The data is maintained by the planning office IBDM in the REVIT tool developed by Autodesk where it is converted to the IFC file format. The goal of the MEMAP project was now to integrate the data available in the BIM platform into the multi-energy planning process on the basis of the same optimization algorithms utilized in operating the MEMAP platform to inventory the existing buildings. This required automatically reading the data residing in the BIM platform and implementing it in the optimization algorithm data model. Given the complex BIM structure and extensive interleaving, developing a suitable filter and search concept for importing the data in an initial approach via BIMServer.org and the resident JSON-API was not a trivial task.
After several attempts the project team finally managed a breakthrough with the help of the Bimplus platform from Allplan, which not only properly imported the IFC models, but also offered a well-documented API.
As a result, the project successfully illustrated the consistency that BIM provides to the MEMAP planning process. The system configuration of the existing district can be edited further using the graphic user interface in the planning tool. By reading in historical load and generation profiles as CSV files, various operational scenarios and variants can be calculated.
As part of further cooperation within the research project, the team also managed to integrate the by the project partner IBDM measured usage data into the BIM platform in real-time and display the values and trends at the corresponding measurement points. The data was transferred via the OPC UA interface and the same server-client architecture used for communication between the MEMAP platform and the local, district-based energy management systems.

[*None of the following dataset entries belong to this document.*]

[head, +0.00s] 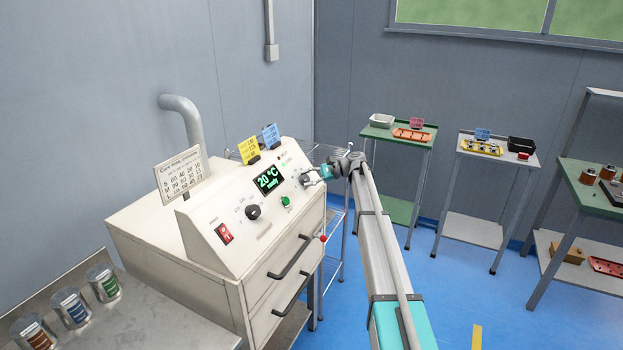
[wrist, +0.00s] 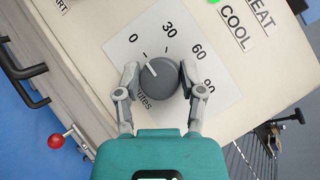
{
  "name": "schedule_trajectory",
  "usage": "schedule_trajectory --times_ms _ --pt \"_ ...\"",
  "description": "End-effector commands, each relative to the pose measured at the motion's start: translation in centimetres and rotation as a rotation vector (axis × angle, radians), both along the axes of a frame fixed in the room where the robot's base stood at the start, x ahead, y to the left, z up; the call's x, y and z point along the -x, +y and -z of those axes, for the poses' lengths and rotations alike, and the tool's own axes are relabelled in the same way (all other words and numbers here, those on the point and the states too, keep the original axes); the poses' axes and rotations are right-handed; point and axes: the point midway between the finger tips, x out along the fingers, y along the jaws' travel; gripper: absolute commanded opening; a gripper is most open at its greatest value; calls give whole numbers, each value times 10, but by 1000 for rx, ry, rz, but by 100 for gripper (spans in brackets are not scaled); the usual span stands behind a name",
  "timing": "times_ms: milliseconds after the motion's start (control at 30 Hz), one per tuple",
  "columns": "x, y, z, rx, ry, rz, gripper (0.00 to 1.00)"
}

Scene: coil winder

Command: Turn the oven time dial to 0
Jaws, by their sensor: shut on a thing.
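The oven (head: 165,235) is a cream cabinet with a sloped control panel. The time dial (wrist: 160,77) is a round grey knob with a white pointer line, on a white scale plate marked 0, 30, 60 and 90. The pointer aims to the upper left, close to the 0 mark; I cannot tell if it is exactly on it. My gripper (wrist: 160,82) is shut on the dial, one finger on each side. In the head view, my gripper (head: 318,174) reaches the time dial (head: 305,180) at the panel's right end. The display (head: 268,181) reads 20 °C.
Another dark dial (head: 253,212), a red switch (head: 224,233) and a green button (head: 286,201) are on the panel. The oven's drawer handles and a red knob (wrist: 56,141) stick out near my wrist. A wire rack (head: 335,215) stands behind my arm.

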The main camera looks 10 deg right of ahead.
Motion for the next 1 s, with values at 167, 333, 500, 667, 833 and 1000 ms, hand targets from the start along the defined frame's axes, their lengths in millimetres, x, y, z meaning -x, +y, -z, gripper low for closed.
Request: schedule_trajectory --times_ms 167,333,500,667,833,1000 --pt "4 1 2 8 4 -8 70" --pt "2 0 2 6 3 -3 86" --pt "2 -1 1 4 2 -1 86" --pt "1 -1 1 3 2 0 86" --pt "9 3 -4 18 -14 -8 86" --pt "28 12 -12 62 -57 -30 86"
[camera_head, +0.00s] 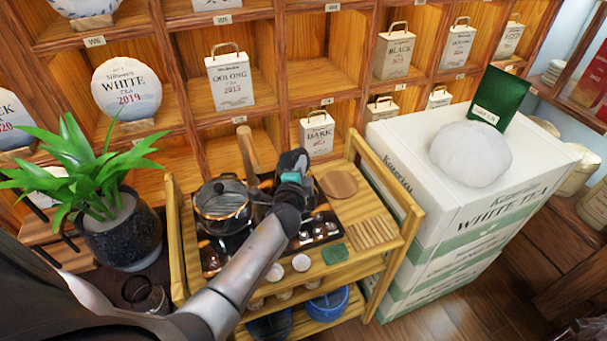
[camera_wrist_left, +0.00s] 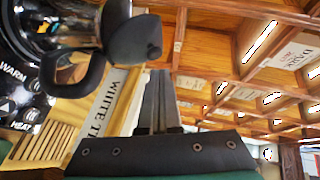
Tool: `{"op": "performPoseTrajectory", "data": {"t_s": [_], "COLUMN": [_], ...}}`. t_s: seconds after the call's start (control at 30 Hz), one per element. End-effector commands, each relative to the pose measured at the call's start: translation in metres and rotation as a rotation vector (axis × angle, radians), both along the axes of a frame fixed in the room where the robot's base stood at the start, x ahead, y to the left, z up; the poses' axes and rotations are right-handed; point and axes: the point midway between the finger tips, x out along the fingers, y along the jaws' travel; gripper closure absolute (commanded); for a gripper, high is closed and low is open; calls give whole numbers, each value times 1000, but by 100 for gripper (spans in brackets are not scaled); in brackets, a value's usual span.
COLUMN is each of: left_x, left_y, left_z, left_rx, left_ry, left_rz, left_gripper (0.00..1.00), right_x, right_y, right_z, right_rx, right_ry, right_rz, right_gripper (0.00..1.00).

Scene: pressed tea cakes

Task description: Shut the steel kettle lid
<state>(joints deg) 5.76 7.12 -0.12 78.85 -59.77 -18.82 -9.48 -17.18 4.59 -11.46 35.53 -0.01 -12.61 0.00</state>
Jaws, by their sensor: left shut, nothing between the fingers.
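A shiny steel kettle (camera_wrist_left: 50,22) with a black handle (camera_wrist_left: 78,78) is at the upper left of the left wrist view, cut off by the frame edge. A dark piece (camera_wrist_left: 134,36) sticks out beside the handle; I cannot tell whether it belongs to the lid. In the head view my left gripper and arm mostly hide the kettle, and the lid's angle cannot be made out. My left gripper (camera_head: 298,157) is shut and empty above the tea cart. Its closed fingers (camera_wrist_left: 157,100) show beside the kettle, with no contact visible.
A dark pot (camera_head: 222,204) with a wooden handle stands left on the wooden cart (camera_head: 408,235). Small white cups (camera_head: 301,262) sit at the cart's front. White tea boxes (camera_head: 430,185) stand right, a potted plant (camera_head: 130,235) left, and shelves behind.

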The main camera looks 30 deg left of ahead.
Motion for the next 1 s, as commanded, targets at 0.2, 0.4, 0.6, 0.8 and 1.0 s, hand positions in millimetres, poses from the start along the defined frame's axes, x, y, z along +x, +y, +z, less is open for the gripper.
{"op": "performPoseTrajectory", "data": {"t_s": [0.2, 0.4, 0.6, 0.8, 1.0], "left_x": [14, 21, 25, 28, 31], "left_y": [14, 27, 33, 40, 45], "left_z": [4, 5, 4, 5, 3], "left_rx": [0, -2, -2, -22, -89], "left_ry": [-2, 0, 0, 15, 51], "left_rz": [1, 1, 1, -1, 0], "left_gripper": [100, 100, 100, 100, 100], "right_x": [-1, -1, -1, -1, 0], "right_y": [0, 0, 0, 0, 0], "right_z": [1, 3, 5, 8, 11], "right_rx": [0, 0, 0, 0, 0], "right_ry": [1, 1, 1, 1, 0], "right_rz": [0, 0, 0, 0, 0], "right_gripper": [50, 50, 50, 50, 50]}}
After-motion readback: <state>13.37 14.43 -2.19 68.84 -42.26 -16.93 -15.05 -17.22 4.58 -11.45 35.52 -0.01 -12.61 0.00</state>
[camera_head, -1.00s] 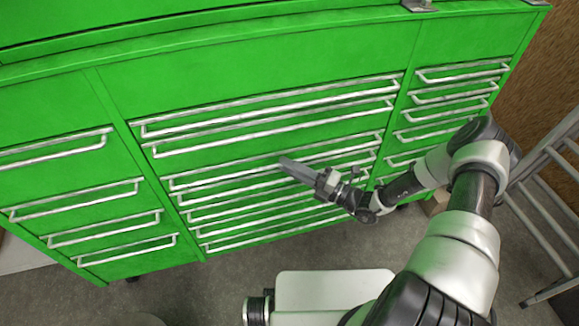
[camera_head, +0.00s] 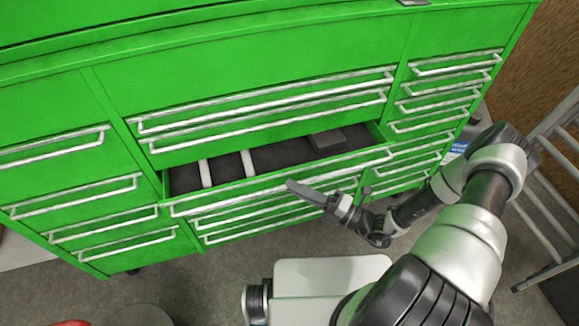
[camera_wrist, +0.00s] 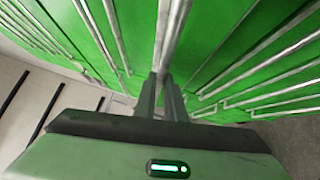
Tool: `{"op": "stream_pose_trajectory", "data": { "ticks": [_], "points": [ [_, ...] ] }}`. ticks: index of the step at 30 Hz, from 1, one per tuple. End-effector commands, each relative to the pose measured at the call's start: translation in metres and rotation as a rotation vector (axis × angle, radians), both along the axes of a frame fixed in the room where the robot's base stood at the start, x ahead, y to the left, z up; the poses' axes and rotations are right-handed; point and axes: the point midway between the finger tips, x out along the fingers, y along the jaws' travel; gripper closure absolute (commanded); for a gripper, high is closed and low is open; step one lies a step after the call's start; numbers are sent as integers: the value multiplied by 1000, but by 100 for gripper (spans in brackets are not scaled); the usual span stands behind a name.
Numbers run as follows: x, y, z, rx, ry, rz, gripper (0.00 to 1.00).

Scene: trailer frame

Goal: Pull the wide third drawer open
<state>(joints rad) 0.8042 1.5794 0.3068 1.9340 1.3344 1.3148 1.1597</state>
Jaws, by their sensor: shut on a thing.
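The wide third drawer (camera_head: 230,193) in the green cabinet's middle column is partly open. Its dark interior shows white dividers and a dark flat item (camera_head: 327,140) at the right. My gripper (camera_head: 291,186) is at the middle of this drawer's long metal handle. In the wrist view my gripper (camera_wrist: 162,88) has its two dark fingers close together around a metal handle bar (camera_wrist: 170,35). The exact contact is partly hidden by the fingers.
Two wide drawers above (camera_head: 265,105) are closed, as are the wide drawers below. Closed narrow drawers stand in the left column (camera_head: 75,195) and right column (camera_head: 435,105). A metal ladder (camera_head: 560,170) leans at the right. Grey floor is open in front.

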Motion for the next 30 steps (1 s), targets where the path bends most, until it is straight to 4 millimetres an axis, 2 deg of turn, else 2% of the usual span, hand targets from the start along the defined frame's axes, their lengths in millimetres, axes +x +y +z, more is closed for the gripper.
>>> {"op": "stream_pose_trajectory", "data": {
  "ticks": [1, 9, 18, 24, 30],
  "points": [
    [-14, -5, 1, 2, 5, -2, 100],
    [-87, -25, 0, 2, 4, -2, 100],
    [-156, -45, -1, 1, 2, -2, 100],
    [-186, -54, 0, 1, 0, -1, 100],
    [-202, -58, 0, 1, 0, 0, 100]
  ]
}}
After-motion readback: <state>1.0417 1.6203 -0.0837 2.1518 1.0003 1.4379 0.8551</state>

Using the simulations based on the BIM data, important new findings were obtained during the project. The simulations revealed for example that over-dimensioning of heat generation systems in existing buildings is generally higher than assumed and that they offer considerable potential for efficiency improvements through connectivity of the individual heating systems. District heating networks must be bidirectional, with energy consumers becoming prosumers. New installations in existing buildings must be sustainable in order to enable the climate-neutrality of the cities by 2045 at the latest. And by connecting these new systems within a network of buildings, they could displace inefficient systems and have a significantly more economical and ecological impact than in individual buildings.